Job -> Reproduce, exactly and in full, only the lines below from the one containing "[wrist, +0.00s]" through the one containing "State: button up".

Given data ->

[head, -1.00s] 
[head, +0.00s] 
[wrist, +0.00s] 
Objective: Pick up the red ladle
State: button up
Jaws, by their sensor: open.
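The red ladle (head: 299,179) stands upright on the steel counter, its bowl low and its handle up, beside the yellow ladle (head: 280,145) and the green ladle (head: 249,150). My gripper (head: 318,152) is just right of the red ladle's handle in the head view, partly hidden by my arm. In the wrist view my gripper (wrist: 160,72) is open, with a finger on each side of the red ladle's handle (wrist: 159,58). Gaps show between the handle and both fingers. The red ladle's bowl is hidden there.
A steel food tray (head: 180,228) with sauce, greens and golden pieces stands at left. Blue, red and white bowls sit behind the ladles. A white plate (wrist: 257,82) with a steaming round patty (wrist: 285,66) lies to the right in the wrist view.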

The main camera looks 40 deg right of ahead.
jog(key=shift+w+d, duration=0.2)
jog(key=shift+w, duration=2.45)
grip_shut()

Solution to the problem ->
[wrist, +0.00s] 
Objective: Pick up the red ladle
State: button up

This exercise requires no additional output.